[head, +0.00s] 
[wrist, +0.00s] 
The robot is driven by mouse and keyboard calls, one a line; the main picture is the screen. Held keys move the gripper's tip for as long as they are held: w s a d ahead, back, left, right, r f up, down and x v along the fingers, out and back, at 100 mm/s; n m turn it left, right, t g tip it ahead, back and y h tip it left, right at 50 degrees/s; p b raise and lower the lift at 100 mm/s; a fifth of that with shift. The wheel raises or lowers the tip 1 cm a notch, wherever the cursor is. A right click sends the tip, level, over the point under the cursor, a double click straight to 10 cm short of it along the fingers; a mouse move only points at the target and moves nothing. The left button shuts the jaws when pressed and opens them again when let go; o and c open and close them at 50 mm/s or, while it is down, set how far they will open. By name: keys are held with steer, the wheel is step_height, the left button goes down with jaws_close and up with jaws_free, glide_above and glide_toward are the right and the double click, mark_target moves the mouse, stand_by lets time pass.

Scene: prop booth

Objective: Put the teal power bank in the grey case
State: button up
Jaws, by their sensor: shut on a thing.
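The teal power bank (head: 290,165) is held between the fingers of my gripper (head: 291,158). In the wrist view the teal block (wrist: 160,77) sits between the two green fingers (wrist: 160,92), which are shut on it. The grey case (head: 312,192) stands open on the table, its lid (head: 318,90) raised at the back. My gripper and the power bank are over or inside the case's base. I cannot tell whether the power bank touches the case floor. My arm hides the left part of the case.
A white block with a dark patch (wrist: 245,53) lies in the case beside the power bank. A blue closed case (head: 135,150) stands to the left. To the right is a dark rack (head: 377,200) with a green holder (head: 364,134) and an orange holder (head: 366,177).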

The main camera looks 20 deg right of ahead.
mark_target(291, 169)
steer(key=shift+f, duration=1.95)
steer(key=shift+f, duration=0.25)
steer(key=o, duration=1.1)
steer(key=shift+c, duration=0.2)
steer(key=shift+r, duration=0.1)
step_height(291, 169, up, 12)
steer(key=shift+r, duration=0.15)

┄┄┄┄┄┄┄┄┄┄┄┄┄┄┄┄┄┄┄┄

**Required task:**
Reproduce only the lines from the line containing "Objective: Put the" to the last line of the material above, both of those lines included.

**Exercise output:**
Objective: Put the teal power bank in the grey case
State: button up
Jaws, by their sensor: shut on a thing.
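The teal power bank (head: 290,165) is held between the fingers of my gripper (head: 291,158). In the wrist view the teal block (wrist: 160,77) sits between the two green fingers (wrist: 160,92), which are shut on it. The grey case (head: 312,192) stands open on the table, its lid (head: 318,90) raised at the back. My gripper and the power bank are over or inside the case's base. I cannot tell whether the power bank touches the case floor. My arm hides the left part of the case.
A white block with a dark patch (wrist: 245,53) lies in the case beside the power bank. A blue closed case (head: 135,150) stands to the left. To the right is a dark rack (head: 377,200) with a green holder (head: 364,134) and an orange holder (head: 366,177).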

The main camera looks 20 deg right of ahead.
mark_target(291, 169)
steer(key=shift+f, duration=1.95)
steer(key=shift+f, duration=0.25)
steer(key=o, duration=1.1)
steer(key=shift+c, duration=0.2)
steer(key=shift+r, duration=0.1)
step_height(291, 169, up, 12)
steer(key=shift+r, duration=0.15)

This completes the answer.